After gathering everybody back from a roll of laughter and a realization by frontman Jared Kolesar, that “you know things are getting a little crazy when,” he and The Mill took the show to an even more intense place – though by means of a completely opposing nature to that of just applying sheer volume. During the performances of “Western Expansion” and “Song for a Girl,” the band immersed themselves in the literal middle of the crowd – on the floor and all – to play in a most quiet and intimate manner. Flawless a capella and sing-a-long by both the band and the audience showed the depth of enthused fan that was present last night. Anyone could join in of course, but there was no denying who the long time followers were. Though rather than inspire any feelings of isolation, the singing created a very delicate series of moments that, even as an “outsider,” one can't help but watch and listen to with joy.
As the set began its approach to finality, the band pivoted back toward foot-stomping, hand clapping, and call-and-response style engagement to boost up the closing three songs (“Keep Me Going,” “Breathe Me In,” and “Life We Chose”). Additionally, just prior, Kolesar took to the mic to talk with the audience; encouraging camaraderie not through notes but a plain outright request, which was somewhat surprisingly, embraced without hesitation:
“Everybody look left, now look right. I want you to put your arms around the people on either side of you – doesn't matter if you know 'em or not.”

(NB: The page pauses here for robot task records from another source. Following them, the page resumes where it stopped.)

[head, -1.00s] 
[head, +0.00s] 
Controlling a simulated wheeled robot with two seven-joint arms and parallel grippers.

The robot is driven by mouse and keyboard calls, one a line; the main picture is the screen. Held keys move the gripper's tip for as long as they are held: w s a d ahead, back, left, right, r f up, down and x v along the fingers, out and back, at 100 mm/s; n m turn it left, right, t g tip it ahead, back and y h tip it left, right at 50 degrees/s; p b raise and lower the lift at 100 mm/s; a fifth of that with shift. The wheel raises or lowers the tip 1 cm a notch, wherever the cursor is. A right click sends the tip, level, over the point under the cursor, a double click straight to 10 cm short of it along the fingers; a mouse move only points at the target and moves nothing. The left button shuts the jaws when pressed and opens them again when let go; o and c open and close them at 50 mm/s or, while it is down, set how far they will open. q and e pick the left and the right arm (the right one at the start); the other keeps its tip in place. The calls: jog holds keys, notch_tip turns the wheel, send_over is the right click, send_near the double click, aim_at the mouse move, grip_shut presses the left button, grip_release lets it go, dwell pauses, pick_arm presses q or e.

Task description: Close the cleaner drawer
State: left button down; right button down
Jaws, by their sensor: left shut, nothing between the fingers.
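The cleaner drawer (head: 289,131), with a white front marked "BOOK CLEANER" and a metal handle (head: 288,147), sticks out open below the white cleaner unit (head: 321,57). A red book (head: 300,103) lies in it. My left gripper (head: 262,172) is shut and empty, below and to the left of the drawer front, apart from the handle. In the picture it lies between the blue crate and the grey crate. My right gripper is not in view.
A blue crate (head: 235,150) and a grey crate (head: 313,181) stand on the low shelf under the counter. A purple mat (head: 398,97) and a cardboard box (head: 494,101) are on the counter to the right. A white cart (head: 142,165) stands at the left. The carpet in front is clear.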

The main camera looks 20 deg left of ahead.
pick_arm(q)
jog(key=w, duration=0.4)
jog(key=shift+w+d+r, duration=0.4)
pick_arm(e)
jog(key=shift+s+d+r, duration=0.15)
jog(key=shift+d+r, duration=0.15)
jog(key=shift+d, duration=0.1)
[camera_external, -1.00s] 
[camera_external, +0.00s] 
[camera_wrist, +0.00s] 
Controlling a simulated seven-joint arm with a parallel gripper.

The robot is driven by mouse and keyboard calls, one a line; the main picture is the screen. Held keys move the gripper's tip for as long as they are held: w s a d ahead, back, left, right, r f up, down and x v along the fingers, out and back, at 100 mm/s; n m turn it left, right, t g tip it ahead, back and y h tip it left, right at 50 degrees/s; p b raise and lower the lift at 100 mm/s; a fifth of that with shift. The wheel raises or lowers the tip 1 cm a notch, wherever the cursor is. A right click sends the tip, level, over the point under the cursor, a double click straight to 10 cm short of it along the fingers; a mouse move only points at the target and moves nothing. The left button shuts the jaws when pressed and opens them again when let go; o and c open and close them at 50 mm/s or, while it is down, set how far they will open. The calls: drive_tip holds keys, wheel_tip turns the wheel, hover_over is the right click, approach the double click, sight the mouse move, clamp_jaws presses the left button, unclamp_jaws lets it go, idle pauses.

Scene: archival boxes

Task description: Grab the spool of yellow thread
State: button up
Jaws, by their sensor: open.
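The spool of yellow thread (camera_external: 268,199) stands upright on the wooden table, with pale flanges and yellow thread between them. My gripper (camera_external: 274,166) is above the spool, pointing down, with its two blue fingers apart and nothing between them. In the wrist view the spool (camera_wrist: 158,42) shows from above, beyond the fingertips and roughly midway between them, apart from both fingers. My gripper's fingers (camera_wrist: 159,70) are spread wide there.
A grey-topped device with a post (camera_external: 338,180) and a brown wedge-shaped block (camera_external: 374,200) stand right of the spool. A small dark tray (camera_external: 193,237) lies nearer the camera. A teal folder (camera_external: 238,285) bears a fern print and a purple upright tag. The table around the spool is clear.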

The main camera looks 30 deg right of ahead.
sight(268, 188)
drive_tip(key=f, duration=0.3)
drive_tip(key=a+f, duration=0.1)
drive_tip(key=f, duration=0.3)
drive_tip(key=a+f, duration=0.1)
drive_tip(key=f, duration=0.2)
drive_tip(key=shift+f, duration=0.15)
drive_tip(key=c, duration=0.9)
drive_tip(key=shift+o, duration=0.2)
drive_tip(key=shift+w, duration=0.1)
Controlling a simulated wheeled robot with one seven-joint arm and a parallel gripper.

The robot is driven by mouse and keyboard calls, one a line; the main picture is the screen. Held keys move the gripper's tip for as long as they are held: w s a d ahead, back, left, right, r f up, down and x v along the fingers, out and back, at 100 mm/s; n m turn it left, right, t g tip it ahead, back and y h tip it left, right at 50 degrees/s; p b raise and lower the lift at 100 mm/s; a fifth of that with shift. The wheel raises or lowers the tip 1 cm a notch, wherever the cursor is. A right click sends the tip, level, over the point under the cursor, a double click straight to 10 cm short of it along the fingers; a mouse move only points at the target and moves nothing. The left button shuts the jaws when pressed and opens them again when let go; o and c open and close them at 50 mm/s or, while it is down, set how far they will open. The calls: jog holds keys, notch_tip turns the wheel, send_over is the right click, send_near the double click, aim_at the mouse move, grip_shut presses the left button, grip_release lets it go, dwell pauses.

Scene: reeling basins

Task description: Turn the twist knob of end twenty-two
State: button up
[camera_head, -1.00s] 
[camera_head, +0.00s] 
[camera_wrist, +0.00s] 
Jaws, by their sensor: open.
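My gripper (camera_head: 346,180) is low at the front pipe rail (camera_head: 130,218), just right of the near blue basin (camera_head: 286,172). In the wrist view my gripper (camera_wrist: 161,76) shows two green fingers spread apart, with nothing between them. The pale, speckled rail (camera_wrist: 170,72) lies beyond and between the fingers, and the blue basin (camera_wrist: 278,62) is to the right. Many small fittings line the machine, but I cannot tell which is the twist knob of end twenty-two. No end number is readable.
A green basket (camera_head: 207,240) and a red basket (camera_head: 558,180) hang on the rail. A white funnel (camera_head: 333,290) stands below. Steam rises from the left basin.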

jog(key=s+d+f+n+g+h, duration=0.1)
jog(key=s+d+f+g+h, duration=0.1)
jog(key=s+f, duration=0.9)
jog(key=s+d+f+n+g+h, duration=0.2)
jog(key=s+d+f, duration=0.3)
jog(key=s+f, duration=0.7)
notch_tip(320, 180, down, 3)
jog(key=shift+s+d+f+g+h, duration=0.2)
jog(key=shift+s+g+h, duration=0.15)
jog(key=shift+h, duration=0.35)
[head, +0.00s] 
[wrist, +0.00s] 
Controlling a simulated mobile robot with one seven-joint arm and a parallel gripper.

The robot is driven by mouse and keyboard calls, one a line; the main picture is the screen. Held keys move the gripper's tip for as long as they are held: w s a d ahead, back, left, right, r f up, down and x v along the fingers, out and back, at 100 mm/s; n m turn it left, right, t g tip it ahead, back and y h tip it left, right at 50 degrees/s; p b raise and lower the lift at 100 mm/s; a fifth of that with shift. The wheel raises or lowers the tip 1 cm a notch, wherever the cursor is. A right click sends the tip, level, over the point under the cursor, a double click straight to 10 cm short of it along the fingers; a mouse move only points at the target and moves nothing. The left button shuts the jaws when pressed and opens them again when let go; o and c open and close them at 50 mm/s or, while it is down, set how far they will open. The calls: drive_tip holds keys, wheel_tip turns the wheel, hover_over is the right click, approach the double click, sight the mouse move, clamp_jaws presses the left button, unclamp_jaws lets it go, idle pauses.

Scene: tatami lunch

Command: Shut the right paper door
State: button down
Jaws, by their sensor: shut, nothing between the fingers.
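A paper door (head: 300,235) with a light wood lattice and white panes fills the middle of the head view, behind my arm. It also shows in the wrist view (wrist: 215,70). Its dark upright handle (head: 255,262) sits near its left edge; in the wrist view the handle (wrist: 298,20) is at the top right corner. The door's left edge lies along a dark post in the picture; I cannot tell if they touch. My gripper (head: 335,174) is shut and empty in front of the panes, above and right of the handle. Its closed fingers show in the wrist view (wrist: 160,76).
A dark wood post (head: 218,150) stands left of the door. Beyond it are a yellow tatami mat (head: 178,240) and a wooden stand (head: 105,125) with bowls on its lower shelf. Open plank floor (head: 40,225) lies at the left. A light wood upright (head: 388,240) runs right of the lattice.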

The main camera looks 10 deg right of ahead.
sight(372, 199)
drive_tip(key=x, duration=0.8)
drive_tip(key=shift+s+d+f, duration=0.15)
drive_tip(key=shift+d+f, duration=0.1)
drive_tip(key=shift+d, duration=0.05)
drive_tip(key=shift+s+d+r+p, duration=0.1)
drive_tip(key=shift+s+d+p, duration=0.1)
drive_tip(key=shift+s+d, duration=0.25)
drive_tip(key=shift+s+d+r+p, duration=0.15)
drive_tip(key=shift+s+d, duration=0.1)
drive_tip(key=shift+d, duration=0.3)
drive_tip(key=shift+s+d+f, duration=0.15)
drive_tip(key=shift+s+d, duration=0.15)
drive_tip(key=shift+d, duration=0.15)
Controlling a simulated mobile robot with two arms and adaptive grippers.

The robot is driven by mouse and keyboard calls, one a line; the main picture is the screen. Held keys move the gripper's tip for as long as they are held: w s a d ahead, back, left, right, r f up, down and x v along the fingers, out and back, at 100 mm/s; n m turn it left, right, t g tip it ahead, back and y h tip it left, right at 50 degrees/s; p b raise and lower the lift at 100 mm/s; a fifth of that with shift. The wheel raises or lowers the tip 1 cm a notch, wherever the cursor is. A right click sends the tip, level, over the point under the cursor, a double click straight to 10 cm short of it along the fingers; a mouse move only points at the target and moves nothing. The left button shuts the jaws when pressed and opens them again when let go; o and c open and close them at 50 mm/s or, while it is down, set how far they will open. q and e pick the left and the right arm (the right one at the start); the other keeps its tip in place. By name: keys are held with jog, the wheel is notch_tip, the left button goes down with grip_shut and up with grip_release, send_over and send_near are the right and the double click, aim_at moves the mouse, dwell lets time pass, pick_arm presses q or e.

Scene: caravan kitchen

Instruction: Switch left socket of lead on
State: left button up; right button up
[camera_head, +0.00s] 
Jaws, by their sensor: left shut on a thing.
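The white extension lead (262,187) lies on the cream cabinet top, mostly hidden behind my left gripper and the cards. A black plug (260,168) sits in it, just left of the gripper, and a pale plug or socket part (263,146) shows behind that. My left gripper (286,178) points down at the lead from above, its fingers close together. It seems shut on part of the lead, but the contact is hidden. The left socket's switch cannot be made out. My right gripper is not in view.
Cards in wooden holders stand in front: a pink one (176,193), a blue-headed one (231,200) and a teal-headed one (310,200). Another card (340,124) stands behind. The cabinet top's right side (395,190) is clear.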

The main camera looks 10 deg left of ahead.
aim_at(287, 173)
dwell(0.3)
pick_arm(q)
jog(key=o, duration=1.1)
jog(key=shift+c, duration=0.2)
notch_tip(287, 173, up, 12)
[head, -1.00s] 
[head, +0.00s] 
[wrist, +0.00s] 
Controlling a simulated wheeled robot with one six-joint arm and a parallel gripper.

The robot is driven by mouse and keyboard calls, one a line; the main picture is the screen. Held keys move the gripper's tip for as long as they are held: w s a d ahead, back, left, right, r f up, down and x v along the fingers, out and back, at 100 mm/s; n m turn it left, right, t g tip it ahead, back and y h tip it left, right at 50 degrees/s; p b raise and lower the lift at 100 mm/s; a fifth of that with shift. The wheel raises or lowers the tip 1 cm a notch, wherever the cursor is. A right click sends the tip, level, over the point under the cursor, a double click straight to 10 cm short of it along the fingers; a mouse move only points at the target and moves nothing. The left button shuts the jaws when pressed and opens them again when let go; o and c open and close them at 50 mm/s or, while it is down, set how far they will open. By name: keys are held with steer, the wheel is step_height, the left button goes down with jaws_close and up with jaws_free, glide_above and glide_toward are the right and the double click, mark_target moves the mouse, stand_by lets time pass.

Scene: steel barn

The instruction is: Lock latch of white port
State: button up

It would very easy say that Jared & The Mill's make-friends-mantra is simply a matter of branding. While positive, a first time audience member might not be fully taken in by these vibes. Yet, when contemplated all together – the room; the audience; the jokes ("You're going to sing 'mmm' and 'ahh.' Think like you're solving a riddle: 'mmm...AH!'"); the many and lengthy non-band related conversations had between fans and band members (another common denominator of Jared & The Mill and Edison); and heck, even the cool approach that is Jared & The Mill's pseudo drum-circle-style mid-show setup – it is undeniable that the “family” these Arizona gentlemen invite all their live audience members or music buyers to join, isn't a flat ploy for attention. Kolesar and his bandmates, as well as Slaton and her band brothers, truly want to entrust the stories of their lives to anyone who wants to receive them.